— start RECORDS FOR THE EXERCISE —
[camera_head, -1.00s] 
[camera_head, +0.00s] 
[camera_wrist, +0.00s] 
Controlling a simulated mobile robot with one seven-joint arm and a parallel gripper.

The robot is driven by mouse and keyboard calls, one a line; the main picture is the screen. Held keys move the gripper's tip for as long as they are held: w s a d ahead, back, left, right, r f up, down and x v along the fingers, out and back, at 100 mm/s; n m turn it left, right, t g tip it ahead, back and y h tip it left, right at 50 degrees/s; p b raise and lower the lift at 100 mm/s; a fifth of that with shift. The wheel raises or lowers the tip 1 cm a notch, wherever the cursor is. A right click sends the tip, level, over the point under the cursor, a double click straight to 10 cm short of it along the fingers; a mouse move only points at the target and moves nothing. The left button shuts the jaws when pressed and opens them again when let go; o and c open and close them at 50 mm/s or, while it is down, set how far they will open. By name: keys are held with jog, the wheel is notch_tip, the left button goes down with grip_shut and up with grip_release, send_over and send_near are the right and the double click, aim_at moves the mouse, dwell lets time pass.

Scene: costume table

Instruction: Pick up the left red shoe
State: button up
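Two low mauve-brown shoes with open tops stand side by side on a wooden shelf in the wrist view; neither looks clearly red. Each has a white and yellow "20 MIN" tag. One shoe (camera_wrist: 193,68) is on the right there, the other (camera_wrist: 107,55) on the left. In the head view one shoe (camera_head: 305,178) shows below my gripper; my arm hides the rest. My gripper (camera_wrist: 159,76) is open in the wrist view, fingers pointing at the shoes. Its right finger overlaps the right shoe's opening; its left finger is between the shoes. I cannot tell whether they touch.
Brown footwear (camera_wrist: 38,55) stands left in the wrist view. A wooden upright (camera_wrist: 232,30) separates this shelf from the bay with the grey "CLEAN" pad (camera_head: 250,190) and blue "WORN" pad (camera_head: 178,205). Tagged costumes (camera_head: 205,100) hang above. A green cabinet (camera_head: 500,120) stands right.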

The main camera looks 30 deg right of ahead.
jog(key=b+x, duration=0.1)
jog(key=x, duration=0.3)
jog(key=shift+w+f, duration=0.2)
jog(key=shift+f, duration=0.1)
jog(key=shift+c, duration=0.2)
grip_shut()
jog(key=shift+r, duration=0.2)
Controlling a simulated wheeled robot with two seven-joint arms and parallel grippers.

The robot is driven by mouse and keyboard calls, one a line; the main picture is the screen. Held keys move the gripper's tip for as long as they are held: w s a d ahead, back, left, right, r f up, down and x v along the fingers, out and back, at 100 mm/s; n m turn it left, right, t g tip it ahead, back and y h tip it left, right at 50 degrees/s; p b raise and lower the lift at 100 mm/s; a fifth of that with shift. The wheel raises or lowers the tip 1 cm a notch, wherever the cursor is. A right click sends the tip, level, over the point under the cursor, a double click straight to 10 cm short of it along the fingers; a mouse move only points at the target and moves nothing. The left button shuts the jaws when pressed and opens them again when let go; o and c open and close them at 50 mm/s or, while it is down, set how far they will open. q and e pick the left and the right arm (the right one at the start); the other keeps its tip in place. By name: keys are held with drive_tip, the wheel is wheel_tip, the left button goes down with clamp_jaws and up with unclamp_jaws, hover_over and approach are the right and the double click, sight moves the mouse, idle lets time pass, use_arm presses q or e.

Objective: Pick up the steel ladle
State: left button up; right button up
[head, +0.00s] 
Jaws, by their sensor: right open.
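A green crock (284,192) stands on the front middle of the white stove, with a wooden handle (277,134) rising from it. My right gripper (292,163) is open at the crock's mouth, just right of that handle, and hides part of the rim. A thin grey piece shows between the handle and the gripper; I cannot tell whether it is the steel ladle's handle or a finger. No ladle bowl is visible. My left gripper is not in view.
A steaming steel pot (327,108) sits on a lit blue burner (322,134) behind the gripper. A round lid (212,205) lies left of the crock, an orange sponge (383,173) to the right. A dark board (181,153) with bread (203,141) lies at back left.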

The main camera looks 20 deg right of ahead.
— end RECORDS FOR THE EXERCISE —
Copy down every line of the entries containing the word "parallel".

Controlling a simulated mobile robot with one seven-joint arm and a parallel gripper.
Controlling a simulated wheeled robot with two seven-joint arms and parallel grippers.

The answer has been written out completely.